Thursday, January 11, 2007
Friendly Ice Cream Corp's (NYSE:FRN) battle with The Lion Fund escalated recently, after yet another series of letters were exchanged. The two have been in conflict for some time now, with The Lion Fund attempting to obtain board seats after expressing concern with the company's "classified board" and failure to implement strategies to enhace the company's share price.

In the company's recent letter, they noted:
"Friendly Ice Cream Corporation (AMEX: FRN) today announced that Sardar Biglari rejected the Company's offer of two seats on its Board of Directors for Mr. Biglari and his colleague, Phillip Cooley. The Company's offer contained only one condition - that they agree not to solicit any proxies for additional board seats or other matters not recommended by the Board. The Board's offer was intended to respond favorably to a significant shareholder's request for a voice on the Board, while avoiding the unnecessary expense and distraction of a proxy contest.

In rejecting the Company's offer, Mr. Biglari increased his demands to include the submission of a proposal to Friendly's shareholders to remove the Company's three classes of directors. Donald N. Smith, Chairman of the Board, said, '(W)e gave Mr. Biglari what he asked for. Now he wants more. What does he really want? His demands, together with his actions at the publicly traded Western Sizzlin Corporation ("WSC"), raise concerns regarding his true intentions. It appears that he isn't interested in just a voice on the Board - he wants to control the Board.'

In a letter to shareholders dated January 2, 2007, Smith stated, '(t)he results of WSC suggest that it would not be in the best interests of our shareholders to allow Mr. Biglari to control the Friendly's Board. After Mr. Biglari took control of WSC, rather than reinvesting in the restaurant business of WSC, Mr. Biglari used WSC's surplus cash, its bank credit facilities and a brokerage margin account to purchase Friendly's stock. It appears that Mr. Biglari is leveraging the credit of WSC and his hedge fund to purchase our stock.'

Smith added, 'Under Mr. Biglari's leadership, WSC's operating cash has dwindled, year to year earnings from operations have declined, franchised restaurants continue to be closed, and its stock price has declined significantly. While he continues to offer criticisms of our company, he hasn't offered any plan, vision or strategy for increasing Friendly's shareholder value. If Mr. Biglari gains control of your Board, he could change the Company's financial agreements to allow him to invest Friendly's cash in other companies, like he has done at WSC. We believe that Mr. Biglari wants to gain control of the Board in order to redirect corporate assets for purposes other than the continued growth of Friendly's. The Friendly's Board will take all actions necessary to prevent this from happening. Friendly's is a restaurant company not a hedge fund or investment company.'" (Read More)
Then today, The Lion Fund fired back with their response in their recent Schedule 13D/A filing with the SEC:
"On January 2, 2007, Donald Smith, Chairman of Friendly Ice Cream Corp., issued another letter that we believe was intended to misinform you. I am not surprised: Mr. Smith and the board will take any action necessary that would divert your attention from the company's dismal performance. Mr. Smith, along with the board, has failed to create shareholder value since Friendly's went public a decade ago at $18 per share.

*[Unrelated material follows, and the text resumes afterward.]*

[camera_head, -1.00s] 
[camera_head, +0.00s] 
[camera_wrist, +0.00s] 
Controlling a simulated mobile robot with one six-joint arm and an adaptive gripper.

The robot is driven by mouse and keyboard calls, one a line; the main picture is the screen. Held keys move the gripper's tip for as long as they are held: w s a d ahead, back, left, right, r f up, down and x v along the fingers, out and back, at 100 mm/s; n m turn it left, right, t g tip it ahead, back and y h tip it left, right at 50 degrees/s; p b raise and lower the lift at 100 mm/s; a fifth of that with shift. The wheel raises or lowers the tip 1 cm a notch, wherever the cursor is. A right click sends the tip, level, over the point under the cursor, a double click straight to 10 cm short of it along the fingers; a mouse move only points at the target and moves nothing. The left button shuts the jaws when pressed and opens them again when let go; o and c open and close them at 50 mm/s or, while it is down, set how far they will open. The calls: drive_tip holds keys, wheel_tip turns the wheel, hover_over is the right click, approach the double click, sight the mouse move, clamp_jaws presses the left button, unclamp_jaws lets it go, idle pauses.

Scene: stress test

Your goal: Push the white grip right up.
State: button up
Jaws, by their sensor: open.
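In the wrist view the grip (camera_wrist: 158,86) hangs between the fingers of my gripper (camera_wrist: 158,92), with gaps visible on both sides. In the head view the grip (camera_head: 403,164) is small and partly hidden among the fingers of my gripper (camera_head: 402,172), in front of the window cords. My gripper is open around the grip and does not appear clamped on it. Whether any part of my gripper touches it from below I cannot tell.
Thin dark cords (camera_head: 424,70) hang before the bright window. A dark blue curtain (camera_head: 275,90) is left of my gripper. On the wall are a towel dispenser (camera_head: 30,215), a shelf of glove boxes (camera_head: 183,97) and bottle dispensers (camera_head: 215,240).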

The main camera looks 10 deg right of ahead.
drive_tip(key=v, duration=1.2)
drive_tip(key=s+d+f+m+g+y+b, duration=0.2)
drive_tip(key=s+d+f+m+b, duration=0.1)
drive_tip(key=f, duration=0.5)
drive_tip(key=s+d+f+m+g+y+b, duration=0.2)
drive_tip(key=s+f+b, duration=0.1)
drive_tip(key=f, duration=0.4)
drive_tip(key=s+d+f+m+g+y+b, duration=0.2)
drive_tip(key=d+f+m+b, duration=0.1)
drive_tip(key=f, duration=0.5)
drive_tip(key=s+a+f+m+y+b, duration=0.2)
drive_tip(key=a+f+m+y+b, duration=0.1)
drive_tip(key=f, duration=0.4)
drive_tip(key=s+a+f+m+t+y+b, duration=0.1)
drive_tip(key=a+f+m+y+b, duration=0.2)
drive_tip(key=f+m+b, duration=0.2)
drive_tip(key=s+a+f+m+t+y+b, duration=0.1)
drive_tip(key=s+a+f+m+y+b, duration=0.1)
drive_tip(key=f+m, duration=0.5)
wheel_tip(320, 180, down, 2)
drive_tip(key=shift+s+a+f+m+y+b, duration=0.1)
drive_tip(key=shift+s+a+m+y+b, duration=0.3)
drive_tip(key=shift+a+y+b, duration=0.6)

In his letter, Mr. Smith neglects to tell shareholders that we recently proposed just one change to Friendly's corporate governance -- to declassify the staggered board -- but the board rejected our idea of putting the suggestion to shareholder vote; instead it opted to protect its interests, not yours. Shareholders are the true owners of Friendly's; consequently, they should decide whether or not an entrenched board is good policy. Clearly, the board does not want to be held accountable.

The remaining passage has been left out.